Absentee ballots unlikely to go paperless
Though many aspects of our daily lives have gone from paper reliant to paperless, such as airline and concert tickets, receipts and even books, there will likely always be some need for paper products. One town illustrates this point when it decided to incorporate a paperless voting system. According to the Observer Reporter, Washington County in Pennsylvania, has gone from an all paper system to nearly all paperless, with the exception of absentee ballots.
The news source said that in 2006, the county moved from paper ballots to touch-screen voting machines. But it wasn’t until this year that the paper poll books, which include all the information for registered voters, went digital. These electronic poll books include information such as votes’ registered parties, addresses and birth dates. At the same time, the article explained, electronic absentee voting ballots are not likely to come to fruition.

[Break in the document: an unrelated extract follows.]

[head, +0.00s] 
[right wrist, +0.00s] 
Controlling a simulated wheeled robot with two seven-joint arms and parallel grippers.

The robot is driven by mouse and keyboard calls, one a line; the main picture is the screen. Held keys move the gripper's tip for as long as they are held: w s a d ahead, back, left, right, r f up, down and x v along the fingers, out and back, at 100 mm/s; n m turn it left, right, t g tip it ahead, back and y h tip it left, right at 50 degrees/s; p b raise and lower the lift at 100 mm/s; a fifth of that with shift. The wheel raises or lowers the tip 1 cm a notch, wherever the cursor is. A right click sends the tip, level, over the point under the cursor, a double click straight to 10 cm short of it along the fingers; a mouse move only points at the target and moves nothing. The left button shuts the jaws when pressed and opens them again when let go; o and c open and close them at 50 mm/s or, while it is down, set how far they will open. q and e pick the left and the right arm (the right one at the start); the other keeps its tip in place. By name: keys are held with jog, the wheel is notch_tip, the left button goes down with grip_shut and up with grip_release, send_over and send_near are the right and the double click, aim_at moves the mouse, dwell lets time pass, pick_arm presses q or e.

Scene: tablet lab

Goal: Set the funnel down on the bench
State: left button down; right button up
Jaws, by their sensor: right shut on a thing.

“One aspect of voting that won’t be going paperless anytime soon involves the absentee ballot,” the article wrote. “Unless the state begins to allow civilians to vote over the internet, which is highly unlikely for now, absentee ballots will continue to be paper.”
Washington County is not the only agency to rely on some form of paper ballots. The U.S. Census Bureau will continue to offer paper for the American Community Survey, to reach all citizens, including those unable to access or use a computer.
So until absolutely everyone is able to use a computer, paper surveys and data entry services, will continue to be needed.